…and put it in a backpack

When you set out to hike over 2,650 miles you start to think about what you’re going to bring with you and have strapped to your back for months on end. The weight of everything you carry becomes very important, even though a few extra ounces here and there doesn’t seem like much, it adds up fast.  The idea is to have a low base weight, which is all your gear minus consumables (food, water and fuel). Some people become so focused on lowering their base weight they end up doing things like cutting the handles off their toothbrush, or so i’m told. Most hikers end up with a base weight somewhere around 15-20 lbs, I’m shooting for 10 or less. Right now my base weight is probably close to 25 lbs, which unfortunately means to lighten my base wight I’m also going to have lighten my wallet. However, the upside is that I get to nerd out over backpacking gear, which  starts with this blog entry.

When thinking about backpacking gear the obvious place to start is with what will be carrying it all, your backpack. I currently have the Teton Mountain Adventurer 4000 (The 4000 is what sold me, it makes me think of Weight Gain 4000 from South Park. Beefcake!) which I love.  It weighs in at 4 lbs, without the included tarp / poncho. It has a capacity of 66 liters (4000 cubic inches), which is more than  I’ll need once I downsize all my gear,  has a nice access panel for the main compartment on the front and another smaller access panel on the side, which makes access super easy. It also has lots of fun straps and buckles to hold gear, I don’t even know what some of them are for. It also has standard things like a hydro port and sleeve, a pouch on the waist belt and some nice mesh pockets on the sides. Plus it’s black.  However, it is almost half of my desired base weight.

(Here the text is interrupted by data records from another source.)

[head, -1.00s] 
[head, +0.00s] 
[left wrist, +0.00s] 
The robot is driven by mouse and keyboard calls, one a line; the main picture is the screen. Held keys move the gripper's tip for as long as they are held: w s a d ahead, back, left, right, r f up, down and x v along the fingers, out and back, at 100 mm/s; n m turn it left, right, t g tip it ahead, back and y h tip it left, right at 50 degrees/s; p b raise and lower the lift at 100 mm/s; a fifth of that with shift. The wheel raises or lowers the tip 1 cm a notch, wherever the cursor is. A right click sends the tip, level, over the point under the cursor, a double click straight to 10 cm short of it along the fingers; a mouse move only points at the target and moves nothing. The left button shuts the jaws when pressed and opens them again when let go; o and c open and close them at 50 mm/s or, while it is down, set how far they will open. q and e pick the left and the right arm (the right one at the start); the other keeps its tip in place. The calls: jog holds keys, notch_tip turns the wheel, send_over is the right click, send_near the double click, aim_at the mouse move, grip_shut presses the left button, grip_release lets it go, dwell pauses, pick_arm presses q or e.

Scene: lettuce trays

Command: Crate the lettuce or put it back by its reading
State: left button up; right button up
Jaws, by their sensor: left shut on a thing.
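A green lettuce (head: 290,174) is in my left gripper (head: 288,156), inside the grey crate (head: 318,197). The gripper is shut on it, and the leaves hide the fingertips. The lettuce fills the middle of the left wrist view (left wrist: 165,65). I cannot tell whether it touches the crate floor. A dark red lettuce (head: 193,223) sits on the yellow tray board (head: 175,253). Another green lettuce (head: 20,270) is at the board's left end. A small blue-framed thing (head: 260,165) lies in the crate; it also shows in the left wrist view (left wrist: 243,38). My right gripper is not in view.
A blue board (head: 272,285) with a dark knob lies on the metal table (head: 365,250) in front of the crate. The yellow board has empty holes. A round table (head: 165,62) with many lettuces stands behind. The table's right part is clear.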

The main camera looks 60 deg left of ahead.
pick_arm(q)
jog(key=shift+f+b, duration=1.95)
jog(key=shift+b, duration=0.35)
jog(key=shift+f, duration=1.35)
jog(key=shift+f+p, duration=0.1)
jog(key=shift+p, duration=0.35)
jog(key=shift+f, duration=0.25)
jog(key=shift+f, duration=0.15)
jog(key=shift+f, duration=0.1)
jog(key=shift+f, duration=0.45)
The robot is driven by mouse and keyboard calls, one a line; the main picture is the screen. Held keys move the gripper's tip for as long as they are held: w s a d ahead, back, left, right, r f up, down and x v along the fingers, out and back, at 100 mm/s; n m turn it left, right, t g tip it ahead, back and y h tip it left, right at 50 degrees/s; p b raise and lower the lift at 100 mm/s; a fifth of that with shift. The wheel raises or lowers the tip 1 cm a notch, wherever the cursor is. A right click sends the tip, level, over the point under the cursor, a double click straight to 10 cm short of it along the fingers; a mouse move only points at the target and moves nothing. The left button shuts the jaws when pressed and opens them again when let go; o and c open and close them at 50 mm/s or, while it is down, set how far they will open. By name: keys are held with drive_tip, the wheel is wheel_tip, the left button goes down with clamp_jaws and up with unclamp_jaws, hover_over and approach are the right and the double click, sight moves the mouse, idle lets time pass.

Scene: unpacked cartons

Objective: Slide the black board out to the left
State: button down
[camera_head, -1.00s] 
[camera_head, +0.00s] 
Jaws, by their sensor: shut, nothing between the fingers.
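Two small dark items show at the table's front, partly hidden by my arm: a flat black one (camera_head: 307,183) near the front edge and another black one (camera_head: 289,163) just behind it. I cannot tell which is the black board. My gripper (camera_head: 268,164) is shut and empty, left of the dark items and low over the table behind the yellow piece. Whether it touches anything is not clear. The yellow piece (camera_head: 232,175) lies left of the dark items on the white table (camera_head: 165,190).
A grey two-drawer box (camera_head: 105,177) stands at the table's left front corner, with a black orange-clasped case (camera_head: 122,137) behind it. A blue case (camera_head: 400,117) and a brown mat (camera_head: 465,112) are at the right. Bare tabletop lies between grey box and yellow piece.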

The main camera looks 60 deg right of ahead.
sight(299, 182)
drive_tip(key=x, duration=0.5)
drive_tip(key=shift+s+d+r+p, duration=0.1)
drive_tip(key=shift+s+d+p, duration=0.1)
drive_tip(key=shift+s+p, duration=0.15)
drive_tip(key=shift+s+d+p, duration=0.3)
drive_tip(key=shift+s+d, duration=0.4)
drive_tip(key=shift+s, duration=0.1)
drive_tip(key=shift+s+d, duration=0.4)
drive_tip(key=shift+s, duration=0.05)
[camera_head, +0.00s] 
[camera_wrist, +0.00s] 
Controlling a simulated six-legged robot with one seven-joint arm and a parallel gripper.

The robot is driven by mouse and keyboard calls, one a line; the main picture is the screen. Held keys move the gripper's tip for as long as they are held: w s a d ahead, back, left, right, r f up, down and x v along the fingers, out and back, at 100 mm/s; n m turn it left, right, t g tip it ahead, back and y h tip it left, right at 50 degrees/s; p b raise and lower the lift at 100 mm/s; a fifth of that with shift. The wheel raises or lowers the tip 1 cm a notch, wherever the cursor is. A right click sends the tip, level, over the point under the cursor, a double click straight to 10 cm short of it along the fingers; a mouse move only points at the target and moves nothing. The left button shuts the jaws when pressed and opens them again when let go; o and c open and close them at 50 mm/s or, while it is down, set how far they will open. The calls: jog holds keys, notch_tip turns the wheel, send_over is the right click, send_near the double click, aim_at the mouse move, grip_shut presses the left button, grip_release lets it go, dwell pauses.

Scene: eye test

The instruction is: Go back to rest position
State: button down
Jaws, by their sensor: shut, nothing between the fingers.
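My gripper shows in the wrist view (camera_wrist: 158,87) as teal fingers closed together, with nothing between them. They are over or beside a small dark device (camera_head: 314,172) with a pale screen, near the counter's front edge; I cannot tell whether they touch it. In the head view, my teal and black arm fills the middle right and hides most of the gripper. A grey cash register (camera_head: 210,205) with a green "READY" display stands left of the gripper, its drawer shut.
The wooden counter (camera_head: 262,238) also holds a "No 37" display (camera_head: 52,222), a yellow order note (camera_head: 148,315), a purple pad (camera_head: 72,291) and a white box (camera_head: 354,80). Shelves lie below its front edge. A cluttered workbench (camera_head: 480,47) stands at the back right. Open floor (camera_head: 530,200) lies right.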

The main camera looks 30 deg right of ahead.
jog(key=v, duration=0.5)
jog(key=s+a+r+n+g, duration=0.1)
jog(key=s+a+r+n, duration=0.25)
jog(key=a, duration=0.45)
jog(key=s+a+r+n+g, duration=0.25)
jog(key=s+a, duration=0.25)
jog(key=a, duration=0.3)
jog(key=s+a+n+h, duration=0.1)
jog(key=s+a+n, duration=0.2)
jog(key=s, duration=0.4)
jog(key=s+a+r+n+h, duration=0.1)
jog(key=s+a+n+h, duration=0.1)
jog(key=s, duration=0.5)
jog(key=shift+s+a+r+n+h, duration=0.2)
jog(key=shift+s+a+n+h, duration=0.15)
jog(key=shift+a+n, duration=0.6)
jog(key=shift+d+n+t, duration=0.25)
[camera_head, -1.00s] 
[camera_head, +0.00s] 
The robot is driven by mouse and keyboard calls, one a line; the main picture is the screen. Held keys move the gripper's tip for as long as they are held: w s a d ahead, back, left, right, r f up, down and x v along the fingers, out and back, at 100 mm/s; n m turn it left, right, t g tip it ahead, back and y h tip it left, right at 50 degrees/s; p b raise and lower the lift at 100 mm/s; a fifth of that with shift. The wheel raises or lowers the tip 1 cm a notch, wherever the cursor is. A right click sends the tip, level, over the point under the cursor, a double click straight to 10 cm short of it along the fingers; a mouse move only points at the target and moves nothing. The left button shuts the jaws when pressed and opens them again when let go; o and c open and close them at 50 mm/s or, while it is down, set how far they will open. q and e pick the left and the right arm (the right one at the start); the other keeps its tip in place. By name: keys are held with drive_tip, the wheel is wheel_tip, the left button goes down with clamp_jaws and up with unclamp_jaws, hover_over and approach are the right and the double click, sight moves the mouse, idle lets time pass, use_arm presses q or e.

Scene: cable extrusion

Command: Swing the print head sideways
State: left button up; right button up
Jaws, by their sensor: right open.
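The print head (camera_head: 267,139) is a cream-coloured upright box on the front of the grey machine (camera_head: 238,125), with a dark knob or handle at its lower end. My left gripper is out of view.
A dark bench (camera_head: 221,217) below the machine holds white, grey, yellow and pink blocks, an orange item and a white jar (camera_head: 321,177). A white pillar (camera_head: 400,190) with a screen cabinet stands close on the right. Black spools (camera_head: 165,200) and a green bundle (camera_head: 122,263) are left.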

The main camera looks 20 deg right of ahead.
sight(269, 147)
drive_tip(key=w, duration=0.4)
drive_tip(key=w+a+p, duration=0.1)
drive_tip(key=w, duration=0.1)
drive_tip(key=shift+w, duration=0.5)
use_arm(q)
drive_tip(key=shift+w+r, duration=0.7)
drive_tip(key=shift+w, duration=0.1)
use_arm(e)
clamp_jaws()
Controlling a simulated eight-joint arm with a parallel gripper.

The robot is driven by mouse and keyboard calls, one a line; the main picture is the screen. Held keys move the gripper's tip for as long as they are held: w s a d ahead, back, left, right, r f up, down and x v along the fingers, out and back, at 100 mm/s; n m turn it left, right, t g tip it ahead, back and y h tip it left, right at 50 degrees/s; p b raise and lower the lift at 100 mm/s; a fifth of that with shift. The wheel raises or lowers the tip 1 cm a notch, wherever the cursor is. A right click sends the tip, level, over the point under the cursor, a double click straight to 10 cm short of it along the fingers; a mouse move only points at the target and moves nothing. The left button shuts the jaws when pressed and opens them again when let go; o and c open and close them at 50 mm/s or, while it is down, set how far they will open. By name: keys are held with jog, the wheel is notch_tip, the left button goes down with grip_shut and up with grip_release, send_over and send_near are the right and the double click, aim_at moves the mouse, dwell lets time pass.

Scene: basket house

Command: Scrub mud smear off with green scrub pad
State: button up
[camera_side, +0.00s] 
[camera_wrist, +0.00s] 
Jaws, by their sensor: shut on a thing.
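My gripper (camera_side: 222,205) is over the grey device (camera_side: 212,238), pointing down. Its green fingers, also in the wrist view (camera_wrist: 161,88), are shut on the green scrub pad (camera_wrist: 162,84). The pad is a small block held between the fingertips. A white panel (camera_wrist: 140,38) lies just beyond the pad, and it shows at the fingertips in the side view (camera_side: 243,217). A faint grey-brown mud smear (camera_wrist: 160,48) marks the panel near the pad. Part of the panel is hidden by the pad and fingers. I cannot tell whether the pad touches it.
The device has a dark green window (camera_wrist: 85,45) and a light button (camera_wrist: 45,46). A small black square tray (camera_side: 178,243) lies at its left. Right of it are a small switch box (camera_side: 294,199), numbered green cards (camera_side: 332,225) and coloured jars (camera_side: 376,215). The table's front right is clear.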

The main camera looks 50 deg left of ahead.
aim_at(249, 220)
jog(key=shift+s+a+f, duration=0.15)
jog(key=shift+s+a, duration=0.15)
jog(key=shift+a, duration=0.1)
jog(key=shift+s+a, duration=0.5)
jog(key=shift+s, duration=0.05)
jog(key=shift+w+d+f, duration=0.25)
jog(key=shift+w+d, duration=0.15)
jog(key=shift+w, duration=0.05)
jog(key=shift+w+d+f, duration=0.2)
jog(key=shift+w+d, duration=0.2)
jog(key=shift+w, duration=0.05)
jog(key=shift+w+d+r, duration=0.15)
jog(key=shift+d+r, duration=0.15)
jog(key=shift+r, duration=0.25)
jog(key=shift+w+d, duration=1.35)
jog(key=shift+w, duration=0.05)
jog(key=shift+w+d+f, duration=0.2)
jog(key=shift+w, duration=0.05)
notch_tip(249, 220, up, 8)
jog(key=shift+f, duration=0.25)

With that said I’m looking at a few different options for the PCT. Here is what i’m considering:

Hyperlite Mountain Gear Windrider 2400

This backpack weighs in at 1.76 lbs (the black version is somehow heavier at 1.85 lbs) and has a capacity of 40 liters (2400 cubic inches), which is a great size and weight. I especially like the three large mesh pockets and the two pouches on the hip belt. It is a single compartment pack with a roll top compared to a lot of packs that have a separate compartment at the bottom for your sleeping bag, which seems like a good idea but ends up limiting the use of your space.  While I really like this pack It is however pretty pricey coming in at $300.

 


Granite Gear Crown2 60

The Crown2 comes in a little heavier at  2.12 lbs but with that comes with some added capacity coming in at 60 liters (3660 cubic inches) and still has those nice big mesh pockets I like, although I don’t like how the compression straps run across them. Like the Windrider it has o  What makes the Crown2 stand out to me is that it has a removable lid compartment and a removable frame sheet which can bring the pack weight down to 1.7 lbs. It also has a removable and adjustable hip belt which should add some comfort. Paired with the added capacity, which I don’t think I’ll need but would be comforting to know i’d have it, I’m really liking the Crown2. It is also $100 cheaper than the Hyperlite coming in at $200.

ULA Circut

The most popular pack on the PCT last year. It has a lot of capacity coming in at 68 liters (4200 cubic inches) but weighing in a bit on the heavy side around 2.6 lbs. Still a single compartment pack and a really nice big mesh pocket for randomly shoving things in. What is nice about this pack is that when ordering you can specify your torso length, hip belt size, and chose your shoulder strap style.  I also like the cording that zigzags across the front.  From a cost perspective it comes in in between the price of the Windrider and Crown2 at $235.

 

Zpacks Arc Blast 

Weighing in at just 1.3 lbs with a capacity of 55 liters this pack has the best weight to capacity ratio of the packs I’m  considering.  A large mesh front pocket and sizable side pockets once again makes this pack appealing along with the compression cording along the sides. It also has an arc’d frame which creates an air gap between your back and the pack, which helps keep you cool and prevents clunky items from digging into your back. However, I’m a little curious about how this would feel with the weight being shifted out instead of against your back. As you may expect, the pack with the best weight to capacity ratio doesn’t come cheap, coming in at $325.

All of these packs have loads of features that I didn’t mention, I hope to be able to try each of them out and give an in-depth review of each (dependent on return policies).   Luckily time is on my side as the Teton Mountain Adventurer 4000 will get the job done until I take off for the PCT next year.